Cleveland area residents demand feds take urgent action to keep Asian carp from storming Lake Erie
Federal officials who are soliciting public comment on a study of how to keep Asian carp from invading the Great Lakes got an earful Thursday from Cleveland-area residents.
Their message to federal officials…
Do whatever it takes to keep the menacing fish from invading the Great Lakes and storming Lake Erie’s bountiful fishery. And do it now.
Lake Erie anglers, boaters and conservationists who turned out for a public hearing on the U.S. Army Corps of Engineers’ Great Lakes and Mississippi River Interbasin Study (GLMRIS) sharply criticized the Corps’ plan to study the Asian carp threat for at least four more years before recommending a solution.
“We have to have a sense of urgency about these carp — start killing them,” said Cleveland resident Tom Mayher, a longtime Lake Erie angler. “Lake Erie has more fish than all of the other Great Lakes combined; it’s the greatest of the Great Lakes and we’re going to take a beating if you don’t do something soon.”
Asian carp were imported to commercial fish farms in the south in the 1960s.
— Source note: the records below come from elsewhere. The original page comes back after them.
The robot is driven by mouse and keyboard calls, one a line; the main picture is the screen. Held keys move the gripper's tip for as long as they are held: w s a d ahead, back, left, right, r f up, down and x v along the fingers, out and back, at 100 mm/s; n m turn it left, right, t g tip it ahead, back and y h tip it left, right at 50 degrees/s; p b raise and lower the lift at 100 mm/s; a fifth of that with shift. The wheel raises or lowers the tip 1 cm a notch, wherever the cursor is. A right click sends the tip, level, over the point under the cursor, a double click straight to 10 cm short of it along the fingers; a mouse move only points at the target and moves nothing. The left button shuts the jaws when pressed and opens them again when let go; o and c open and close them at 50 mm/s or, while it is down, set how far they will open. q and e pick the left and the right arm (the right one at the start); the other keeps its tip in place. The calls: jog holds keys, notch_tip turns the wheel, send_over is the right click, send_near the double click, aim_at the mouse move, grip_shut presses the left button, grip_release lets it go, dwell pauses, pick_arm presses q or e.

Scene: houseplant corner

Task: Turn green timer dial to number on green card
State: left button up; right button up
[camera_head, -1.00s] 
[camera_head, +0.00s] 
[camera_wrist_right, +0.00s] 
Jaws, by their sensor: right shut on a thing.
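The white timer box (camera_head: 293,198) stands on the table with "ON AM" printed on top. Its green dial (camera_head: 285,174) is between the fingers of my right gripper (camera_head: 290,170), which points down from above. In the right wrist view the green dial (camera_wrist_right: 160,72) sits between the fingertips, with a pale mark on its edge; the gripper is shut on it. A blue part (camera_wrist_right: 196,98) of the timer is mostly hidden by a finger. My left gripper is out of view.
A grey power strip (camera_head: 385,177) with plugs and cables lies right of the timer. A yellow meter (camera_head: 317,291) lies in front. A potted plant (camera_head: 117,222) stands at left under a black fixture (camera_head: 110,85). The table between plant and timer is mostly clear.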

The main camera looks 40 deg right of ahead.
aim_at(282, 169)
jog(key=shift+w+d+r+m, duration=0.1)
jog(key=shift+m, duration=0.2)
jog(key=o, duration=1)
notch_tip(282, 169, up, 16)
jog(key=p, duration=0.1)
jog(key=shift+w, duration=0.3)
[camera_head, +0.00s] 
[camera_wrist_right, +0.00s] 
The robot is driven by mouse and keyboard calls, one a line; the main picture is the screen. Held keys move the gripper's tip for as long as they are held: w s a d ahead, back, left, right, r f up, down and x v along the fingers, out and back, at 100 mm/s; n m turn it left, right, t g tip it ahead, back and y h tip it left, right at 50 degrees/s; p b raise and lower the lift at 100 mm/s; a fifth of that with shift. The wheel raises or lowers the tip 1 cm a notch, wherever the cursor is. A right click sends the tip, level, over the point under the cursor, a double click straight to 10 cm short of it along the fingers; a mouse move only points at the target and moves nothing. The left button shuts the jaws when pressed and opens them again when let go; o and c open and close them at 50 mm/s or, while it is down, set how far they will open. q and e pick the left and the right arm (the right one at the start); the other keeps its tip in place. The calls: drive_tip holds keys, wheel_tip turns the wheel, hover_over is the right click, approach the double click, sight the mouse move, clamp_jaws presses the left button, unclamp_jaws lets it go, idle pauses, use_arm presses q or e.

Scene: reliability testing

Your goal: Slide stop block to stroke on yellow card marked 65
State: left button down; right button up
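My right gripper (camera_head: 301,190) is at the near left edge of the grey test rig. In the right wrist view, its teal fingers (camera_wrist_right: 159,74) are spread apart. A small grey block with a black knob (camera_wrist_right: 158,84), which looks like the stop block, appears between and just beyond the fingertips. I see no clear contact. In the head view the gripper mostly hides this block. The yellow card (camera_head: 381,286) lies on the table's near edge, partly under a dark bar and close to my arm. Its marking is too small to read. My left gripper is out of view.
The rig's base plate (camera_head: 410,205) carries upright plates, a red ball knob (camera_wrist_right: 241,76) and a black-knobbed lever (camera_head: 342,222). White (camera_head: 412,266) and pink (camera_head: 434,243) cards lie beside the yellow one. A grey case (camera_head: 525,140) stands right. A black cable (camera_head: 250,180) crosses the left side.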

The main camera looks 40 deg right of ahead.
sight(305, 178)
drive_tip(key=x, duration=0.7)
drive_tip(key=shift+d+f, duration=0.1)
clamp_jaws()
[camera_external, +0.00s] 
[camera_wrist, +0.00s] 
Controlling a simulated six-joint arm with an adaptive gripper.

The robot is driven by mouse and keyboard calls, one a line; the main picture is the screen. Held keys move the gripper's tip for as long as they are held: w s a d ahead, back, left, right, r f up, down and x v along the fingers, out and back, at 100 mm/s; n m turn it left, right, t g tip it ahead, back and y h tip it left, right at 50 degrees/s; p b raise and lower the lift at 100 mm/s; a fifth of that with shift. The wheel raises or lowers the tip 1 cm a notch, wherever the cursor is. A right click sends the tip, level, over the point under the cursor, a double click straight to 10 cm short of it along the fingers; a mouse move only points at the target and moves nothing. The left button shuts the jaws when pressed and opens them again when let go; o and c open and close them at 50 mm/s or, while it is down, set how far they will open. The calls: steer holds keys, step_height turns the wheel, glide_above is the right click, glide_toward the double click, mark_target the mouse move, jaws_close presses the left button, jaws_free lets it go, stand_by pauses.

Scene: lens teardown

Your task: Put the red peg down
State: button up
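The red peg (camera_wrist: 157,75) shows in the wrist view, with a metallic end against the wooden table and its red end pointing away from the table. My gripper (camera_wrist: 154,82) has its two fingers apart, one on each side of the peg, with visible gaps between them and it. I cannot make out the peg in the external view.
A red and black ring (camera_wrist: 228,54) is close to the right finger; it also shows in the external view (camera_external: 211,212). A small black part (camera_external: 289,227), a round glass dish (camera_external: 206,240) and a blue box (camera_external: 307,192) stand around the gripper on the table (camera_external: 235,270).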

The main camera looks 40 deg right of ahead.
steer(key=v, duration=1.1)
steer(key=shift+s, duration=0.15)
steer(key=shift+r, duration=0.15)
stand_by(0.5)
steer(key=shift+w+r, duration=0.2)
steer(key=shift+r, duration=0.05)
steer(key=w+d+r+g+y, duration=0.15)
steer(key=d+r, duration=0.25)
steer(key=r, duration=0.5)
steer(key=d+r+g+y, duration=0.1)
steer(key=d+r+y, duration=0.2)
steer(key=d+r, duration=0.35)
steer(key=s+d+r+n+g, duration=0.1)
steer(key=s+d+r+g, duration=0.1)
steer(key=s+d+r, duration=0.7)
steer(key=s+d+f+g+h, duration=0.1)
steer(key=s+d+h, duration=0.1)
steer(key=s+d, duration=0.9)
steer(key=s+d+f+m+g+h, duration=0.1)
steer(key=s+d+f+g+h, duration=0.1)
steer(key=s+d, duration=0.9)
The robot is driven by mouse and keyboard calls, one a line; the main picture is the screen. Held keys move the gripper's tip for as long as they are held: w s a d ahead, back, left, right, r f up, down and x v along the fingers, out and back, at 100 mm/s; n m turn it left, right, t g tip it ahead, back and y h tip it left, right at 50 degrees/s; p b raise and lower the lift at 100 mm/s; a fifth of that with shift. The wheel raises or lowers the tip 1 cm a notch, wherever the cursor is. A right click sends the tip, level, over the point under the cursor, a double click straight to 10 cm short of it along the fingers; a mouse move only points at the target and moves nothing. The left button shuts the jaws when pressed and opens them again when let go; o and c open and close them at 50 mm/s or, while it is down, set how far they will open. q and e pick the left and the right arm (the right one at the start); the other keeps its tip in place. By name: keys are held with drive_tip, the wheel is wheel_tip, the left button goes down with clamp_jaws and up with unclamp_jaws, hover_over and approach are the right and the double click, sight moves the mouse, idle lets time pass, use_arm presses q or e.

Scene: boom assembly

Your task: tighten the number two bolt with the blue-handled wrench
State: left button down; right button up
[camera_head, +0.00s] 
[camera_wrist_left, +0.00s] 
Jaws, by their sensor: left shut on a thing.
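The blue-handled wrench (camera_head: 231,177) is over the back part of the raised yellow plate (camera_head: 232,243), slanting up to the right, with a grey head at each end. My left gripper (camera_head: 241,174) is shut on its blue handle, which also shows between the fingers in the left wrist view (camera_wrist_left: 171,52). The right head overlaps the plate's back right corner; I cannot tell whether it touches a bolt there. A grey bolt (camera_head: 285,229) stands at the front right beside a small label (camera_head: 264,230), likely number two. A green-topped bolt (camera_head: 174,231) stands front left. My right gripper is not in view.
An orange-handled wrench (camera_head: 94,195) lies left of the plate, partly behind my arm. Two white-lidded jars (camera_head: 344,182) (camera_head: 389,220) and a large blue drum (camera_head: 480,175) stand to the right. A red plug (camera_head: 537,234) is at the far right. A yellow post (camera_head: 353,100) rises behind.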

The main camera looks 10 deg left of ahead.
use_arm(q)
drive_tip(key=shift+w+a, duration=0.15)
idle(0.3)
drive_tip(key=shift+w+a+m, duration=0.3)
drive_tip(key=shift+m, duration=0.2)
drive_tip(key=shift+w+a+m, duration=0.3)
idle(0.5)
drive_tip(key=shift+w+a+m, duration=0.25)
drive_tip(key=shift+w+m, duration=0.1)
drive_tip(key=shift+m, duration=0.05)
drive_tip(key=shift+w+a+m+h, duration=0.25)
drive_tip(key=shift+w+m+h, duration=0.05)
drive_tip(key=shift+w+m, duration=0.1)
After escaping into the Mississippi River, the fish headed north and are now on the verge of invading Lake Michigan via the Chicago Waterway System, an artificial canal system that links the Great Lakes and Mississippi River basins.
The $25 million GLMRIS study is the Corps’ attempt to figure out how best to halt the movement of Asian carp and 159 other invasive species between the Great Lakes and Mississippi River systems, which encompass two of North America’s largest watersheds.
The GLMRIS study won’t be completed until mid-2015 at the earliest. A solution could take several more years after that.
National Wildlife Federation and other groups have called on the Corps to create a hydrologic barrier between Lake Michigan and the Chicago Waterway System to keep Asian carp out of the Great Lakes. NWF also wants the Corps to complete the Chicago portion of the GLMRIS study within 18 months.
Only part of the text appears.